Russland ist eine Föderation, die aus 85 Föderationssubjekten (einschließlich der international umstrittenen Annexion der Republik Krim und der Stadt föderalen Ranges Sewastopol) mit unterschiedlichem Autonomiegrad besteht. Die Föderationssubjekte (Republiken, Autonome Gebiete, Autonome Kreise, Gebiete, Regionen und Föderale Städte) verfügen über jeweils eine eigene Legislative und Exekutive (GIZ 8.2019a, vgl. AA 14.2.2019b). Die Gouverneure der Föderationssubjekte werden auf Vorschlag der jeweils stärksten Fraktion der regionalen Parlamente vom Staatspräsidenten ernannt. Dabei wählt der Präsident aus einer Liste dreier vorgeschlagener Kandidaten den Gouverneur aus (GIZ 8.2019a).

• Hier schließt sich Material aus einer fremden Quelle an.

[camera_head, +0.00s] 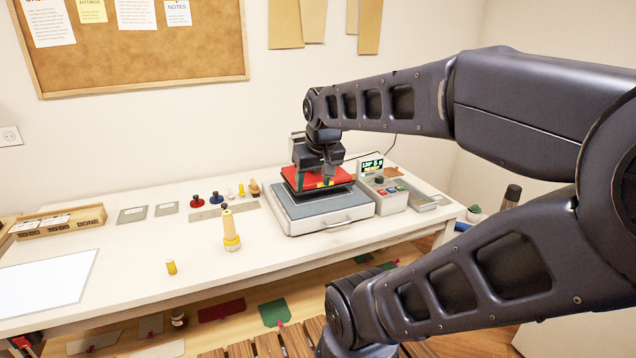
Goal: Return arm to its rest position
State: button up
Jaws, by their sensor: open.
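My gripper (326,174) hangs from my arm, which reaches in from the right over the table. It is over a press-like machine (322,217) with a grey bed and a red and black upper part (303,179). The fingers are dark against that red part, so their gap is hard to make out. I see nothing held in them. I cannot tell whether the fingers touch the machine.
The white table (150,262) holds a control box (388,197), a yellow bottle (231,232), a small yellow spool (171,267), several small stamps at the back and a wooden tray (57,223). The table's front middle is mostly clear. A slatted stool stands below.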

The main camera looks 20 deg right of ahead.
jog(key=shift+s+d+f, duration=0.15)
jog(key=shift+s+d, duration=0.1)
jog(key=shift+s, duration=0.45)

Es wurden acht Föderationskreise (Nordwestrussland, Zentralrussland, Südrussland, Nordkaukasus, Wolga, Ural, Sibirien, Ferner Osten) geschaffen, denen jeweils ein Bevollmächtigter des Präsidenten vorsteht. Der Staatsrat der Gouverneure tagt unter Leitung des Präsidenten und gibt der Exekutive Empfehlungen zu aktuellen politischen Fragen und zu Gesetzesprojekten. Nach der Eingliederung der Republik Krim und der Stadt Sewastopol in die Russische Föderation wurde am 21.3.2014 der neunte Föderationskreis Krim gegründet. Die konsequente Rezentralisierung der Staatsverwaltung führt seit 2000 zu politischer und wirtschaftlicher Abhängigkeit der Regionen vom Zentrum. Diese Tendenzen wurden bei der Abschaffung der Direktwahl der Gouverneure in den Regionen und der erneuten Unterordnung der regionalen und kommunalen Machtorgane unter das föderale Zentrum („exekutive Machtvertikale“) deutlich (GIZ 8.2019a).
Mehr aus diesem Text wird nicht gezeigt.